Serrated yielding, texture and formability were studied in 5xxx series Al-Mg alloys. Serrated yielding phenomenon occurred in all three alloys investigated when they were subjected to tensile tests. The underlying mechanism is widely accepted to be dynamic strain ageing, where mobile dislocations are repetitively locked and unlocked by solute atmospheres. Serrated yielding is characterized by the zigzag shape of the stress-strain curve. Among all three alloys, the intensity of serrated yielding increases with an increase in Mg concentration. By generating large grain-size microstructures through thermal-mechanical treatments, a decrease in serration intensity can be obtained.; Since Mg solute atoms are commonly believed to cause serrated yielding, a decrease in Mg concentration will lead to a decrease in serration intensity.

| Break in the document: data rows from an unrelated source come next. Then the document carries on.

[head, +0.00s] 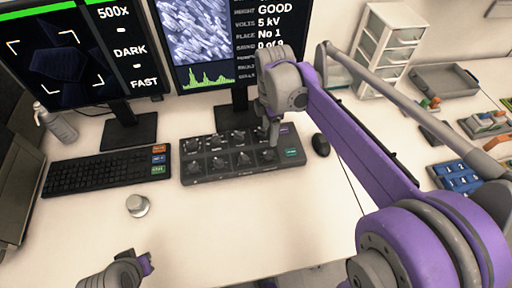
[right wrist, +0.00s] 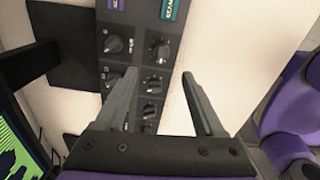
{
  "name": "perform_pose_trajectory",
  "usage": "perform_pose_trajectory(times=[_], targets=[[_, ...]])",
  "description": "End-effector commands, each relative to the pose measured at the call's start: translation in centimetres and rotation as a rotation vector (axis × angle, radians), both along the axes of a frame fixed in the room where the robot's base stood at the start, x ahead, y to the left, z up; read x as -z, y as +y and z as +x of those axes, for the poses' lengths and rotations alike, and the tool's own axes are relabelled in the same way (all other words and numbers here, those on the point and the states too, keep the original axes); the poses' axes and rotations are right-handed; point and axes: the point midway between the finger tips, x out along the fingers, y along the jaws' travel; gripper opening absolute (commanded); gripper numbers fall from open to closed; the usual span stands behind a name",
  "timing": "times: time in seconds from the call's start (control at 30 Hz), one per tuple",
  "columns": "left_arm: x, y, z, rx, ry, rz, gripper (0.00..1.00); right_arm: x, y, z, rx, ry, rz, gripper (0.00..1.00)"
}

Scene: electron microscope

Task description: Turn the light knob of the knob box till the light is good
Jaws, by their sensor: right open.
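The knob box (head: 222,170) is a dark panel with two rows of round knobs, lying on the white desk below the screens. The labels are too small to tell which knob is for light. My right gripper (head: 272,138) is over the right end of the box, pointing down. In the right wrist view its fingers are open and apart, with a knob (right wrist: 152,83) showing between them; I cannot tell whether they touch it. The left screen (head: 62,58) reads "500x", "DARK" and "FAST". My left gripper (head: 148,263) is low at the left, over the desk, away from the box.
A keyboard (head: 105,174) lies left of the box and a mouse (head: 320,144) right of it. A small round metal piece (head: 138,206) stands in front. The front middle of the desk is clear.

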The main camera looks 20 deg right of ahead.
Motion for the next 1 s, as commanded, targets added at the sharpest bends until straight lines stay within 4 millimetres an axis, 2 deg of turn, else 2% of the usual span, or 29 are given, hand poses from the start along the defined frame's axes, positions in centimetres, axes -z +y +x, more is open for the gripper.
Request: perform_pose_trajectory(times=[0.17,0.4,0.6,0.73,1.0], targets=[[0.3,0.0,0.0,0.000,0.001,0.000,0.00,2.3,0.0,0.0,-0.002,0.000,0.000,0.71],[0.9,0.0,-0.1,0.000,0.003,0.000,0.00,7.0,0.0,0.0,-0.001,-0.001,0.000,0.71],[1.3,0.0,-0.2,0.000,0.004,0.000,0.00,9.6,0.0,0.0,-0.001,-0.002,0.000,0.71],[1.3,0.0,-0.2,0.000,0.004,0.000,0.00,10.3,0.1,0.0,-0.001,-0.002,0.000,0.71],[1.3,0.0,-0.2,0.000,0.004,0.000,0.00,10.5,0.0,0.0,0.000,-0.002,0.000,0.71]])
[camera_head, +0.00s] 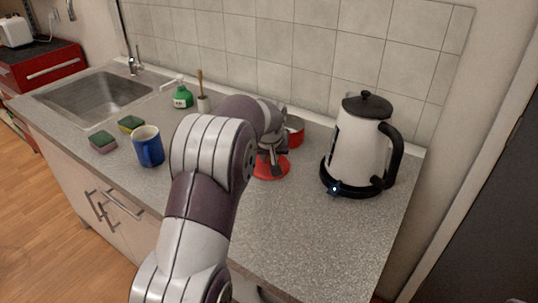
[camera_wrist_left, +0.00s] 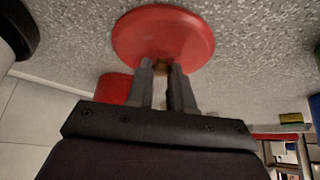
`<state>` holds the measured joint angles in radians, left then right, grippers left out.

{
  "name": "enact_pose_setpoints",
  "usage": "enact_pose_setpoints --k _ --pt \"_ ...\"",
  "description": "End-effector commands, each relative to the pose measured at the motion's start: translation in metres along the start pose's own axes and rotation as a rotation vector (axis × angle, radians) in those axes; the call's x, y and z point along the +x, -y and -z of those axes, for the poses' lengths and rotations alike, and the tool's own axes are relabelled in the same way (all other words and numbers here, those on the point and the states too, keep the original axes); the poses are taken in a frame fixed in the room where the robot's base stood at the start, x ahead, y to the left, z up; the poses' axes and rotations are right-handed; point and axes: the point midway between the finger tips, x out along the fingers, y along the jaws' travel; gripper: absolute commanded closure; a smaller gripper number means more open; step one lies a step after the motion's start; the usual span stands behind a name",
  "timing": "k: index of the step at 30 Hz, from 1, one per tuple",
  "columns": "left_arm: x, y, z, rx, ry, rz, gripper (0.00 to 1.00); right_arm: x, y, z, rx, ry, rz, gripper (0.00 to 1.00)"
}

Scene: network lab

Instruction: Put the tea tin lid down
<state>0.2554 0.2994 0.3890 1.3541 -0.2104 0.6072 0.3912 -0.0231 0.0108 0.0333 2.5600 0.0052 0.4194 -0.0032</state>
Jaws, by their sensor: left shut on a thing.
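The tea tin lid is a round red disc (camera_head: 272,168), low over the grey counter in front of the tin. I cannot tell whether it touches the counter. My left gripper (camera_head: 270,154) points down at it and is shut on its small knob, which is mostly hidden between the fingers (camera_wrist_left: 163,72). The lid (camera_wrist_left: 163,35) also shows in the left wrist view. The red tea tin (camera_head: 296,130) stands just behind, partly hidden by my gripper; it also shows in the left wrist view (camera_wrist_left: 113,88). My right gripper is not in view.
A white kettle (camera_head: 356,148) on a black base stands to the right. A blue mug (camera_head: 149,147), two sponges (camera_head: 103,141), a green soap bottle (camera_head: 182,97) and a brush holder (camera_head: 204,104) stand left, near the sink (camera_head: 97,99). The front right counter (camera_head: 325,235) is clear.

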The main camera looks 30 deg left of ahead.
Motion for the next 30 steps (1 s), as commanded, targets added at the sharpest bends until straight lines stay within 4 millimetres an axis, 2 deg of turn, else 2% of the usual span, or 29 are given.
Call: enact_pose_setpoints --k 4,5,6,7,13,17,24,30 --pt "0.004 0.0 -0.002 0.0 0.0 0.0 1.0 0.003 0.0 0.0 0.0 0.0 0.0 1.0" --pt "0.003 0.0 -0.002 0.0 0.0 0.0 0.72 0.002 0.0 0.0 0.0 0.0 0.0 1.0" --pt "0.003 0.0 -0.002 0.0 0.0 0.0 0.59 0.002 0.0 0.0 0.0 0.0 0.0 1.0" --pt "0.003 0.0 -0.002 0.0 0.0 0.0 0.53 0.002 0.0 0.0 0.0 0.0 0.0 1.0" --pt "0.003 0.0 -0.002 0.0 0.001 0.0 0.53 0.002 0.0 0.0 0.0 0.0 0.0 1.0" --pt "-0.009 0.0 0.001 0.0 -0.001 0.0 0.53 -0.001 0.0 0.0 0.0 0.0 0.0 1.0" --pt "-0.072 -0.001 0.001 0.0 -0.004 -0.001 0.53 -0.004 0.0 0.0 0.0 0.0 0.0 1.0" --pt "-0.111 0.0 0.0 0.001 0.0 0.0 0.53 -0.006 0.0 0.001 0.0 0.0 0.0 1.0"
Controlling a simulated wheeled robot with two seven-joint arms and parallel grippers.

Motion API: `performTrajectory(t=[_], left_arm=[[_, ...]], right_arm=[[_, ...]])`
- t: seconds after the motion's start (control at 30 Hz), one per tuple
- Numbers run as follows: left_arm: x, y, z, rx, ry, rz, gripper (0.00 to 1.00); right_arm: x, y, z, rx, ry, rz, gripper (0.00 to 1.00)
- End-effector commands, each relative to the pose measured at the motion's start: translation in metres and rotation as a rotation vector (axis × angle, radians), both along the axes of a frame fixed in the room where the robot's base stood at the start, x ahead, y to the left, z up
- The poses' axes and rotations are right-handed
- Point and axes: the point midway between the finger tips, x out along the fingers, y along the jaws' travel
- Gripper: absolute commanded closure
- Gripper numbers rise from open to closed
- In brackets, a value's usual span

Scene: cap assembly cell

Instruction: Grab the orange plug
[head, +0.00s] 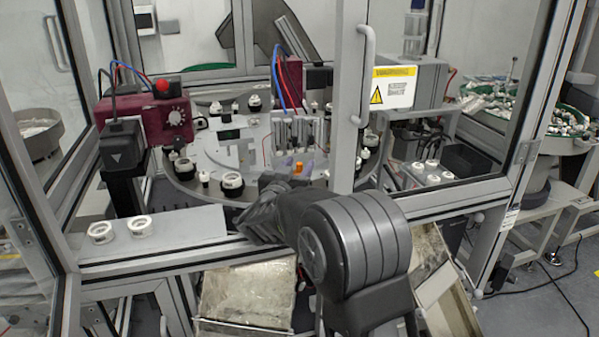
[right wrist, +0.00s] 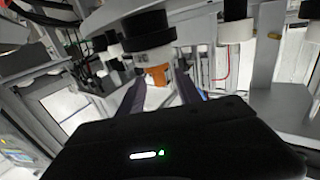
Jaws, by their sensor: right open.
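The orange plug (head: 298,168) is a small bright piece at the front of the round table, partly hidden by my right arm and gripper in the head view. In the right wrist view the orange plug (right wrist: 157,76) shows beside a white-and-black round fitting (right wrist: 148,42). My right gripper (right wrist: 160,87) is open, with one grey-purple finger on each side of the plug. I cannot tell whether the fingers touch it. In the head view the fingertips of this gripper (head: 296,173) show close around the plug. My left gripper is not in view.
The round table (head: 190,183) carries several white-and-black fittings. The enclosure's frame post (head: 349,120) stands just right of the plug. A dark red unit (head: 150,120) stands at the left. Two white rings sit on the front ledge (head: 190,225).

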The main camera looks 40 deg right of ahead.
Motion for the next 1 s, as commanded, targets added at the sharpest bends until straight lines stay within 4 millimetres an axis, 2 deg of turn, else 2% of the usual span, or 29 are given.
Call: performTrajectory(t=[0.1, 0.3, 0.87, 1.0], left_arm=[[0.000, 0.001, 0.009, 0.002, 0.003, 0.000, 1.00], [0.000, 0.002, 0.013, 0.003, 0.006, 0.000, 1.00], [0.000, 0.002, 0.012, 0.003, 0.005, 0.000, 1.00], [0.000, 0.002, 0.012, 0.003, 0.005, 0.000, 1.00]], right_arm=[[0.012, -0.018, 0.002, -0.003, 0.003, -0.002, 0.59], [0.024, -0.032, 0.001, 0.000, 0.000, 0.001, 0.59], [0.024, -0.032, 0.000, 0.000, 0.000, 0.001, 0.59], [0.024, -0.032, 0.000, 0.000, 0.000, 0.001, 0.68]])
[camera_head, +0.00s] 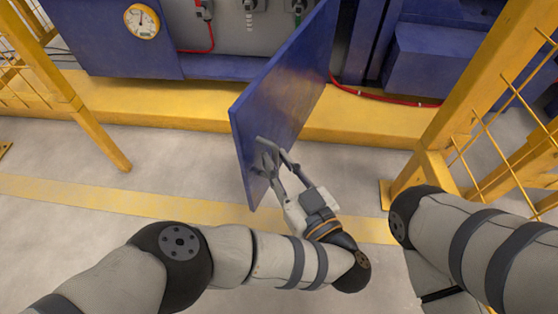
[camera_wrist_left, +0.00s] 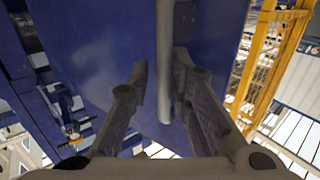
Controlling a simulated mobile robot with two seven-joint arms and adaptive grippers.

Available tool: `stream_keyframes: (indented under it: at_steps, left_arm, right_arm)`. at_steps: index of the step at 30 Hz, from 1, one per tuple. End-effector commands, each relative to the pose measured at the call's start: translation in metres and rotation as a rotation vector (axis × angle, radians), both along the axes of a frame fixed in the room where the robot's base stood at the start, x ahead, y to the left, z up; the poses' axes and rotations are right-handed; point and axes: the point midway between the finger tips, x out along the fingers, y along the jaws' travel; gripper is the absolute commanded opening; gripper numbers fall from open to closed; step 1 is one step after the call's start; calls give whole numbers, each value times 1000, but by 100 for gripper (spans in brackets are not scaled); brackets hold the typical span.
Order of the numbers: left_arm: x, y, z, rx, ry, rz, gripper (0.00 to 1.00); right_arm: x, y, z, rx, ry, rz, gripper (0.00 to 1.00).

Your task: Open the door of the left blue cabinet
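The blue cabinet door (camera_head: 283,88) stands swung out wide from the cabinet in the head view, showing the grey interior (camera_head: 240,30). My left gripper (camera_head: 268,155) is at the door's lower near part. In the left wrist view, a grey vertical bar, which looks like the door handle (camera_wrist_left: 165,100), runs between the fingers of the left gripper (camera_wrist_left: 163,75). The fingers are apart, with a gap on the left side of the bar; the right finger is close to it. Whether it touches is unclear. My right gripper is out of view; only its arm shows.
A yellow fence post (camera_head: 460,95) with mesh stands at the right, and another yellow frame (camera_head: 50,75) at the left. A yellow ledge (camera_head: 150,108) runs below the blue cabinet (camera_head: 110,55). A red hose (camera_head: 380,98) lies on the ledge. Grey floor (camera_head: 170,160) is clear at the left.

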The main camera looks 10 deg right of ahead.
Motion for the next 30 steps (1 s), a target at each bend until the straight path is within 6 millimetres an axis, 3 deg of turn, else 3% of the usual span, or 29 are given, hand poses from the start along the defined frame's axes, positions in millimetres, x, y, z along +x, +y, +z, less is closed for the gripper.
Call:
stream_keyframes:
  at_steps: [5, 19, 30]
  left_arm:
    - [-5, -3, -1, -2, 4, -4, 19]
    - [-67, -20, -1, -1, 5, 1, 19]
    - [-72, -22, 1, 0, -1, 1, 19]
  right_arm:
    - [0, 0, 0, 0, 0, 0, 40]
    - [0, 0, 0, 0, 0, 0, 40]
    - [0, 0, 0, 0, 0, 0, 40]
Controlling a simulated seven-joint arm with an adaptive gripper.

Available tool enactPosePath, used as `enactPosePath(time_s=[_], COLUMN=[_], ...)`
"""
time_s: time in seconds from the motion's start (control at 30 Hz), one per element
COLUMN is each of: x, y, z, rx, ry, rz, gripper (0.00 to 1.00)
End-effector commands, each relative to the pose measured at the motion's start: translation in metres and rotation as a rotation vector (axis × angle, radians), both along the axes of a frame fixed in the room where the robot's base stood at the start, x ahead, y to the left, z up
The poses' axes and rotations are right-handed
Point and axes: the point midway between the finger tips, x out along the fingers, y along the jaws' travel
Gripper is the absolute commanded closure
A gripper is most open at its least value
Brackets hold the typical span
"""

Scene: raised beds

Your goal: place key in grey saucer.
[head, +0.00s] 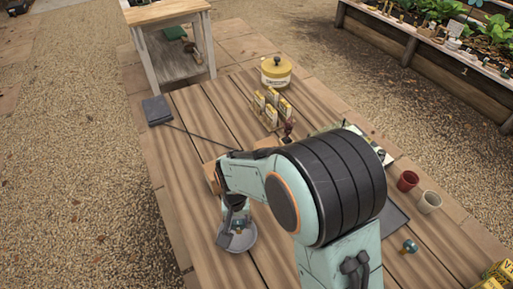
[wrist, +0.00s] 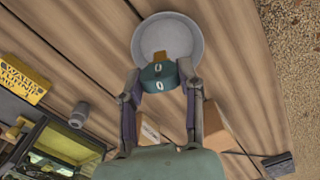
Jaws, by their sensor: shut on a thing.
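The grey saucer (head: 245,240) sits on the wooden table top, partly covered by my gripper in the head view. It also shows in the wrist view (wrist: 147,40), at the top centre. My gripper (wrist: 159,82) is shut on the key (wrist: 158,76), which has a teal head with pale marks and a brass-coloured end. In the wrist view the brass end overlaps the saucer's near part. In the head view my gripper (head: 236,210) is over the saucer's far side. I cannot tell how high the key is above the saucer.
A yellow lidded tin (head: 276,73) and several yellow packets (head: 272,105) stand farther back. A red cup (head: 408,180) and a cream cup (head: 429,202) stand right. The boards left of the saucer are clear.

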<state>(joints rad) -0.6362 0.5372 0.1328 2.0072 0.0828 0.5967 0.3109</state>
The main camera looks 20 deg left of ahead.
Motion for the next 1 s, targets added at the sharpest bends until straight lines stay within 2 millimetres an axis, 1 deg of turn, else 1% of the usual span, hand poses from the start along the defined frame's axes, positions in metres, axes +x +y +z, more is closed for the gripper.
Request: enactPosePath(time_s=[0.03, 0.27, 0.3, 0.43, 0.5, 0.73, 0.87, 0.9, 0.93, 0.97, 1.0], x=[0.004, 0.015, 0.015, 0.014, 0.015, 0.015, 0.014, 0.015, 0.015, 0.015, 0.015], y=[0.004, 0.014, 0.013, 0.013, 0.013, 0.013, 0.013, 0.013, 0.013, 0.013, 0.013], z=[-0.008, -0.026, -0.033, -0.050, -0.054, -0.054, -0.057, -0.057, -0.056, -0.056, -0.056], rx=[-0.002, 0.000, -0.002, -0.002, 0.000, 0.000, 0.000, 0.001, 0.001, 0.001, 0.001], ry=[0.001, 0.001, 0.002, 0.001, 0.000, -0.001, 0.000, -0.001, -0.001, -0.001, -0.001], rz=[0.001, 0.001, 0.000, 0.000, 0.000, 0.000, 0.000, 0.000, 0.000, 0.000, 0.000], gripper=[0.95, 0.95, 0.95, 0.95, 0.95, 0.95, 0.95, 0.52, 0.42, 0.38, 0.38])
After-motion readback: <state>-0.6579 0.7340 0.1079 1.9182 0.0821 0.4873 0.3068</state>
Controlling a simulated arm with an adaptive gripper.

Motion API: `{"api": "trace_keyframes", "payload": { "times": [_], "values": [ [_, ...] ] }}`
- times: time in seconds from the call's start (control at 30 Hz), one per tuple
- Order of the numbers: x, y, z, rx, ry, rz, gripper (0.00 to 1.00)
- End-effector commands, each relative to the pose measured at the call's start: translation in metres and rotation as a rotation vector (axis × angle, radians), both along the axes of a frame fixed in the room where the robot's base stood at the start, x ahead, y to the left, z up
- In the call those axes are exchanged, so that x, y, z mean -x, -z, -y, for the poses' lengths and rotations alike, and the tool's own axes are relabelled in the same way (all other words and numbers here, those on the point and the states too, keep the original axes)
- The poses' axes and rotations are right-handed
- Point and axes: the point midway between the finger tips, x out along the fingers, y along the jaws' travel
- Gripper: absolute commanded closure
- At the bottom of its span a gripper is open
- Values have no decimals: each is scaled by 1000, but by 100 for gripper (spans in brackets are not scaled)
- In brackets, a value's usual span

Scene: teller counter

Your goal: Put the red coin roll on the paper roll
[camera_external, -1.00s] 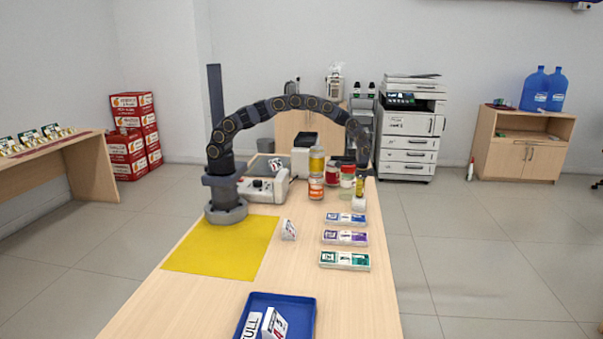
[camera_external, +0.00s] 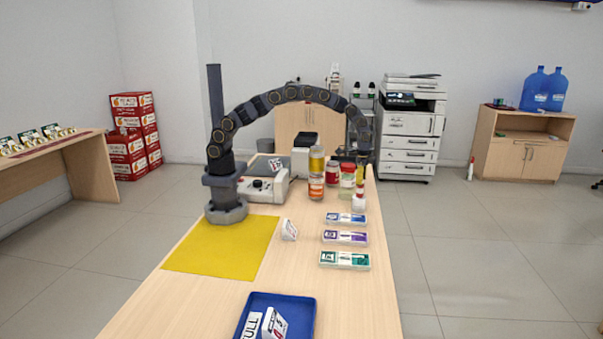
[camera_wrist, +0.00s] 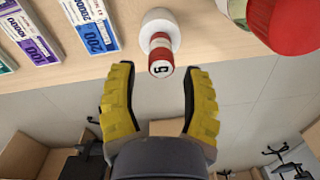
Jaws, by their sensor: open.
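The red coin roll (camera_external: 360,193) stands upright on the white paper roll (camera_external: 359,205), at the right edge of the counter. In the wrist view, the red and white coin roll (camera_wrist: 160,56), marked 5, rises from the rounded white paper roll (camera_wrist: 159,18). My gripper (camera_external: 361,178) is just above it, pointing down. In the wrist view, my gripper's yellow fingers (camera_wrist: 158,82) are spread, with a gap on each side of the coin roll's end. The paper roll's underside is hidden.
A red-lidded jar (camera_external: 347,180) stands close left of the rolls, with stacked jars (camera_external: 316,175) beyond. Several banknote cases (camera_external: 345,238) lie in front. A blue tray (camera_external: 300,302) and yellow mat (camera_external: 222,244) are nearer. The counter's right edge is close.

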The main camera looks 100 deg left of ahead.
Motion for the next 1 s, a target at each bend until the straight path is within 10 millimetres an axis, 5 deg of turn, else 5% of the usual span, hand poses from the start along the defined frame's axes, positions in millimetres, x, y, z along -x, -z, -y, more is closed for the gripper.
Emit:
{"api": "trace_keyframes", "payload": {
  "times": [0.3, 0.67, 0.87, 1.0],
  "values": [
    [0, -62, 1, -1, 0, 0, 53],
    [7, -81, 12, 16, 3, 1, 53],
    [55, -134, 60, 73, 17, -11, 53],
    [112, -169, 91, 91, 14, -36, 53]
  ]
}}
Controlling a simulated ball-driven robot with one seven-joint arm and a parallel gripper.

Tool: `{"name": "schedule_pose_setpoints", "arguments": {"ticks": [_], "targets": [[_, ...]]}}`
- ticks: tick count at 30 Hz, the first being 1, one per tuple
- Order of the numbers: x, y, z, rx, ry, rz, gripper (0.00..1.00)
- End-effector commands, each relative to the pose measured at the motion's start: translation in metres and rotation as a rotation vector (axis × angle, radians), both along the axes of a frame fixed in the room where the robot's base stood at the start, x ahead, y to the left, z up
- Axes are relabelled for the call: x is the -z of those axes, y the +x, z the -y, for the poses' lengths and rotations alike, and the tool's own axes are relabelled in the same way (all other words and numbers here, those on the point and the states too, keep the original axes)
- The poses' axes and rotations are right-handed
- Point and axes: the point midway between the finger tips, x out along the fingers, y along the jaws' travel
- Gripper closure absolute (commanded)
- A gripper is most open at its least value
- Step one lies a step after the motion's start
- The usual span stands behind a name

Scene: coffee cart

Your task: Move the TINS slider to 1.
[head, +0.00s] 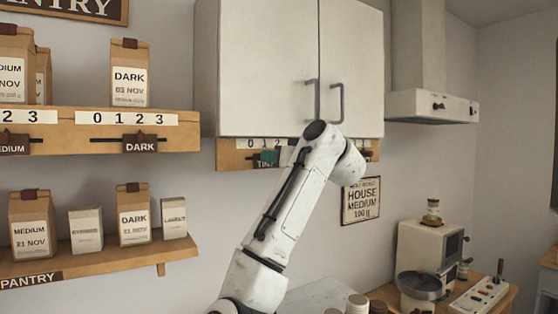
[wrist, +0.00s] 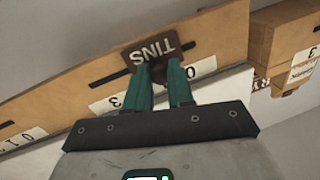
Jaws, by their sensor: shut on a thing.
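The TINS slider shows upside down in the wrist view as a dark brown tag (wrist: 152,52) on a wooden rail. My gripper (wrist: 159,67), with green fingers, is shut on the slider's lower part. Its white scale shows 0 (wrist: 204,66) to the right of the fingers and 3 (wrist: 117,101) to the left; the digits between are hidden behind the fingers, so I cannot tell the exact setting. In the head view the rail (head: 233,161) runs under the white wall cabinet. My arm covers its middle, and a green fingertip (head: 270,156) shows at the tag.
The white cabinet (head: 270,70) hangs directly above the rail. To the left are the DARK slider (head: 139,147) and the pantry shelf (head: 180,248) with bags and boxes. A HOUSE MEDIUM sign (head: 361,201) hangs at right. A coffee machine (head: 415,244) stands below right.

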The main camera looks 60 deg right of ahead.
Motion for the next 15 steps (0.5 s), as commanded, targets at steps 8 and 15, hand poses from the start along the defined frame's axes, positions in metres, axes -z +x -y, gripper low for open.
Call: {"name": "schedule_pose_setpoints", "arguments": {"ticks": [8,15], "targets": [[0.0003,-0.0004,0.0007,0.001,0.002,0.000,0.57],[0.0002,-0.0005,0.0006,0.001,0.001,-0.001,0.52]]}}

In the same alloy (AA5182), this is achieved through a low temperature heat-treatment to precipitate Mg solute atoms. AA5182, with its highly super-saturated Mg concentration, displayed the most intense Mg2Al3 precipitation while there was no obvious Mg2Al3 precipitation in AA5052 due to its moderate Mg concentration. Studies also showed that Mn solute atoms caused a decrease in serration intensity. The decrease in Mn concentration therefore was found to lead to an increase in serration intensity. This is most significant in AA5182. Texture evolution during cold rolling was investigated in AA5182. It was found that the AA5182 alloy with Mg precipitation has different rotation rates of the texture components than the AA5182 alloy with Mn precipitation. The differences appear to be related to the different serration behaviors of the two materials.; Texture evolution during isothermal annealing of the 70% cold rolled AA5182 alloy with initial maximum and minimum serrations was investigated. It was found that the volume fractions of the texture components were different between the two materials. This difference is related to the particle structures of the two materials before isothermal annealing.; Formability tests were carried out on AA5182 alloy with the two initial conditions. The lower mechanical anisotropy of the Mg precipitation material is due to its more random texture. The material with Mn precipitation has better overall formability. This is related to its more uniform precipitation.